Toplantıya Çin’i temsilen katılan Çin Komünist Partisi Merkez Komitesi Siyasi Büro üyesi ve Dışişleri Bakanı Wang Yi’nin açıklamaları ise hem Çin’in BRICS vizyonunu hem de güncel uluslararası sisteme dair eleştirilerini yansıtan önemli ipuçları sunmuştur. Wang Yi, BRICS’in yalnızca bir işbirliği platformu olmadığını, aynı zamanda gelişmekte olan ülkelerin meşru taleplerini küresel düzleme taşıyan stratejik bir aktör haline geldiğini belirtmiştir.[2] Bu açıklama, Çin’in uzun süredir savunduğu “Küresel Güney’in yükselişi” söylemiyle doğrudan örtüşmektedir. Wang Yi, BRICS’in büyüyen etkisini “uluslararası manzarada tarihi değişimlerin itici gücü” olarak tanımlamış, bu yönüyle BRICS’in Batı merkezli uluslararası düzenin karşısında alternatif bir yapısal blok olarak konumlandığını ima etmiştir. Bu söylem, Çin’in çok kutupluluk ve küresel yönetişimde reform çağrılarını destekleyen dış politikasının bir yansımasıdır. Özellikle ABD’nin uluslararası düzen üzerindeki tek taraflı etkisine karşı BRICS’in “daha adil ve makul” bir küresel yönetişim modeli sunduğu vurgulanmıştır.

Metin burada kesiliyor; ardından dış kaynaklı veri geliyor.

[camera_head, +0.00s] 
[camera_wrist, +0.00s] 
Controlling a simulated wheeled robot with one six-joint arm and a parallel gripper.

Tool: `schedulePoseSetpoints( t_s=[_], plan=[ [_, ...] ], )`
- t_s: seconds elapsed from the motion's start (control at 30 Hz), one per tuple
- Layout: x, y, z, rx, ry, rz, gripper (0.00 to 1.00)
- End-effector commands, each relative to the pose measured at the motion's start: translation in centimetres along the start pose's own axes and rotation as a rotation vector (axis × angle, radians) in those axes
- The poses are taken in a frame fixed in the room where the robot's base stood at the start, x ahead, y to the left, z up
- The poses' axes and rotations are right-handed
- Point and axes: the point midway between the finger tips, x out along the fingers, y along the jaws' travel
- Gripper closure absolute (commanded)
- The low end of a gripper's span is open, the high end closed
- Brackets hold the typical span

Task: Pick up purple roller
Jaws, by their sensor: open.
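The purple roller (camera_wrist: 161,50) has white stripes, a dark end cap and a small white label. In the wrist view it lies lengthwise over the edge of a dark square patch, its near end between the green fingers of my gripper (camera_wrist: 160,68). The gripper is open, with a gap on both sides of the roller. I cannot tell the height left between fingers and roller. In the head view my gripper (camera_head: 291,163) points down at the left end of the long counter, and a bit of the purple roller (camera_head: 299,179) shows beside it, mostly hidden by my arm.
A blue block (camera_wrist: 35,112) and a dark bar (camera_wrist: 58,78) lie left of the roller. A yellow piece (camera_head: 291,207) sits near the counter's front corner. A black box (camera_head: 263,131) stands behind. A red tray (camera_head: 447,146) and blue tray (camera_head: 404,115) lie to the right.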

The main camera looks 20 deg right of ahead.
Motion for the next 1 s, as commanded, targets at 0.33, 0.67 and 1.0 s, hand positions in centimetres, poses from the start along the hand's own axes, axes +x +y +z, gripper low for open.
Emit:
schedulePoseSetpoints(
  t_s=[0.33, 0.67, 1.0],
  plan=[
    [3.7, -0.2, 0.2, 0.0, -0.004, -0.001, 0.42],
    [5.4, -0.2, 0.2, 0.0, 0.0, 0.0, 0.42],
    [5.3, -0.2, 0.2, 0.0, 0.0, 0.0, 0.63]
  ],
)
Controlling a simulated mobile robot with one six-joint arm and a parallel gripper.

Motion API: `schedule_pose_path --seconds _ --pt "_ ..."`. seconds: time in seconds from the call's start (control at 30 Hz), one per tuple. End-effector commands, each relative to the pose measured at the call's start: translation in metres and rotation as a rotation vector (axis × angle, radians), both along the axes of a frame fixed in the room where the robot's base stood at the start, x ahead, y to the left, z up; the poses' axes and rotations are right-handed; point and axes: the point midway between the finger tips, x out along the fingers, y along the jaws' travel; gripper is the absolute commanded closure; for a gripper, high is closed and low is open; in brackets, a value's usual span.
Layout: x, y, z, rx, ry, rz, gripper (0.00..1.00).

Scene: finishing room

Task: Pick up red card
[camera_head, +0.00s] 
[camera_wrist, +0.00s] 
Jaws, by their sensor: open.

Wang Yi’nin çok taraflılığa yaptığı vurgu ise Çin’in Batı tarafından domine edilen uluslararası örgütlerin reform ihtiyacına işaret etmektedir.[3] Bu doğrultuda BRICS’in yalnızca ekonomik değil aynı zamanda siyasi ve stratejik yönünün de güçlendirilmesi gerektiğini savunmuştur. Wang, “BM merkezli uluslararası sistemin otoritesinin korunması gerektiğini” vurgularken, bu sistemin yalnızca belli ülkelerin çıkarlarını değil, tüm insanlığın ortak menfaatlerini yansıtması gerektiğini dile getirmiştir.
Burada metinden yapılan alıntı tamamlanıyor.